No getting around it: It's racism

Many of us are in a state of denial these days, as we read and hear about white police officers shooting young black men.  We don’t like the word racism, we don’t like to talk about it, and we especially don’t like to admit that it still exists…even in our own hearts. 

One would think that, in my first career as a broadcast journalist, I might have seen a lot of and know a lot about racism.  But that wasn’t the case.  The bulk of my local news coverage occurred in the Grand Rapids, Holland and Grand Haven markets.  In those days we could count the number of black families in Holland or Grand Haven on one hand.

No, my first real dealings with racism occurred when I tried to free a black man who had been wrongly convicted.  He was charged by a white prosecutor, was found guilty by an all-white jury, and sentenced to life in prison by a white judge.  He had been accused of shooting and injuring a white cop, and somebody of color had to pay.

While leading the fight to free Maurice Carter, I had occasion to work with black members of the cloth.  These preachers in Benton Harbor would tell horror stories about being stopped by the police for a faulty taillight, and having to get out of the car, put their hands on the roof of the vehicle, and be publicly frisked.  Even when out fishing in their nice boat, the water cops would stop them to check out everything.  If black people had an expensive boat, something must be fishy…no pun intended.

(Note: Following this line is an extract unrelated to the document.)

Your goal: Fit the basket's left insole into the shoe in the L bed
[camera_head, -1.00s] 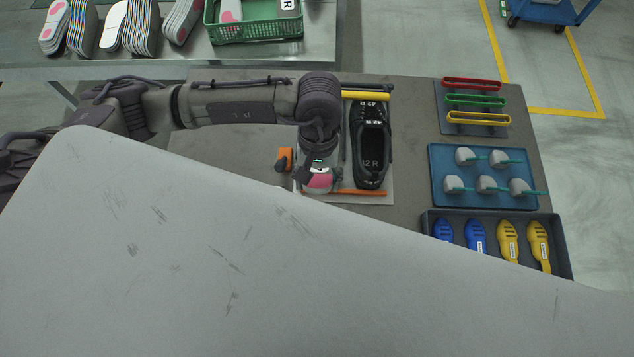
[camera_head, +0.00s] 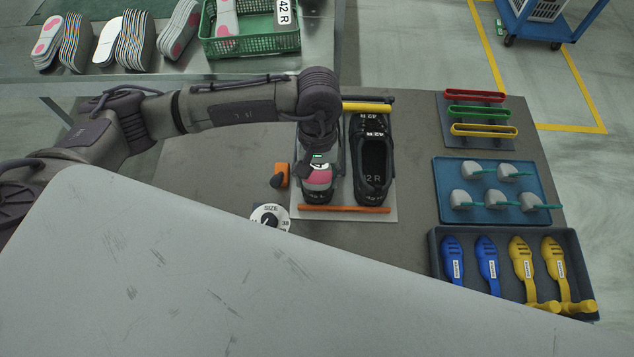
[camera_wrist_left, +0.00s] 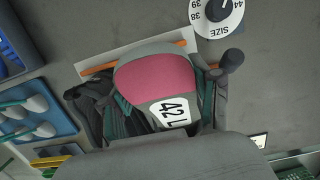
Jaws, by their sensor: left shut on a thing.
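My left gripper (camera_head: 318,157) is shut on an insole with a pink heel pad (camera_head: 317,178). In the left wrist view the insole (camera_wrist_left: 158,77) shows its pink pad and a "42 L" label. The insole is over the left shoe (camera_head: 318,197), which stands in the left bed of the grey fixture plate. The gripper and insole hide most of that shoe. I cannot tell how far the insole is inside it. A black shoe marked "42 R" (camera_head: 372,188) stands in the bed beside it. My right gripper is not in view.
An orange bar (camera_head: 345,209) runs along the fixture's near edge, a yellow bar (camera_head: 367,107) at the far edge. A size dial (camera_head: 270,218) and an orange block (camera_head: 280,175) lie to the left. The green basket (camera_head: 250,47) stands behind. Trays (camera_head: 436,270) stand to the right.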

A young man known as “Bear” who had served in the U.S. military, took me around Benton Harbor.  As I drove, he pointed out shabby buildings where the little black kids went to school, compared to the nice schools across the river where the white boys and girls attended class.  He showed me the fancy, private baseball diamond where employees of Whirlpool got to play ball, and the dirty sand lot where the black kids competed.  He showed me the run down park on Lake Michigan where the blacks had picnics, as compared to the fancy white beaches in St. Joe.

Matt and I see and hear about and feel racism every day, in the year 2016, as we work with prisoners.  The American Friends Service Committee did a study showing how a disproportionate number of Michigan prisoners are black, as compared to crimes actually committed.  A report by the Center for American Progress notes that it is women — disproportionately women of color — who are the fastest growing segment of the incarcerated population, increasing at nearly double the rate of men since 1985. African American women make up almost one-third of the female prison population and are incarcerated at three times the rate of white women.

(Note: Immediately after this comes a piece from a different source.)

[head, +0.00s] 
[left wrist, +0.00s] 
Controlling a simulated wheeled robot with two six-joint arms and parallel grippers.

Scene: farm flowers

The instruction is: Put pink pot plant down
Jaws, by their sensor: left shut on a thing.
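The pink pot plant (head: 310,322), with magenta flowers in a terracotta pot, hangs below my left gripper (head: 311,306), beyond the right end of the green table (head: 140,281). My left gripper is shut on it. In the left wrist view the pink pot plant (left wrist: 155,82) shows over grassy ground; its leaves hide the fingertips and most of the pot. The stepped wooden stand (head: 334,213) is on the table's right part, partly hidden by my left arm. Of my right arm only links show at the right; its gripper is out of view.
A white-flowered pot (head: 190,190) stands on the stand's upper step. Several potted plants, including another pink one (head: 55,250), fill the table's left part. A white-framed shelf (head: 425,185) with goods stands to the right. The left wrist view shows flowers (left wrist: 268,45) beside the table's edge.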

It’s not just happening on the streets in Louisiana or Minnesota, either.  It’s happening way up at the highest levels in our country.  No president has ever experienced the obstructionism, scorn and derision as our nation’s first black commander in chief.  No one who is so openly bigoted has ever risen to the top of one of our major political parties.  Yet we blindly call it business as usual.

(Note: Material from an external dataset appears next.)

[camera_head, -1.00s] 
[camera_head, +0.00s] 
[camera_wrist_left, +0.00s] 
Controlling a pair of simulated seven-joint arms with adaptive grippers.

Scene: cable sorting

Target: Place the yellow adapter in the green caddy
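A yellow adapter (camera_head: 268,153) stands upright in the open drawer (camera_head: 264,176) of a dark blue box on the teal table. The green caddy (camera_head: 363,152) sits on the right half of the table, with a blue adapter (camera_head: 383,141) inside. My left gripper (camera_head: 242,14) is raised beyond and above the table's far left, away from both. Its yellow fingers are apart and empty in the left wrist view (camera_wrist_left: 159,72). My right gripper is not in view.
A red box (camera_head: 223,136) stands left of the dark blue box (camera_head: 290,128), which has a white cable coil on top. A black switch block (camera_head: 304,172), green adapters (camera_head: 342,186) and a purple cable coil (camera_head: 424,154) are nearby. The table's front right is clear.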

It’s here, boys and girls…not only on the local level, but right on up to the national level.  And all levels in between.  And it’s racism, pure and simple.

Rev. Al Sharpton is probably correct in saying things aren’t going to improve in the police shooting incidents until some white cops go to jail, instead of having all charges dropped.  But I think it must start with you and me. 

It’s gotta start with how we talk around the dinner table, and the things we chat about in our favorite neighborhood bar.  We must stand, and if necessary, join with our black brothers and sisters in protest.  Our church groups must make this a matter of discussion and prayer.  Our lily white church services must not just simply sing gleeful songs of praise (the cops aren’t shooting our kids!), but must also include songs of lament and prayers of confession. 

Today let’s take this stand with Dr. Martin Luther King:

“I refuse to accept the view that mankind is so tragically bound to the starless midnight of racism and war that the bright daybreak of peace and brotherhood can never become a reality.... I believe that unarmed truth and unconditional love will have the final word.”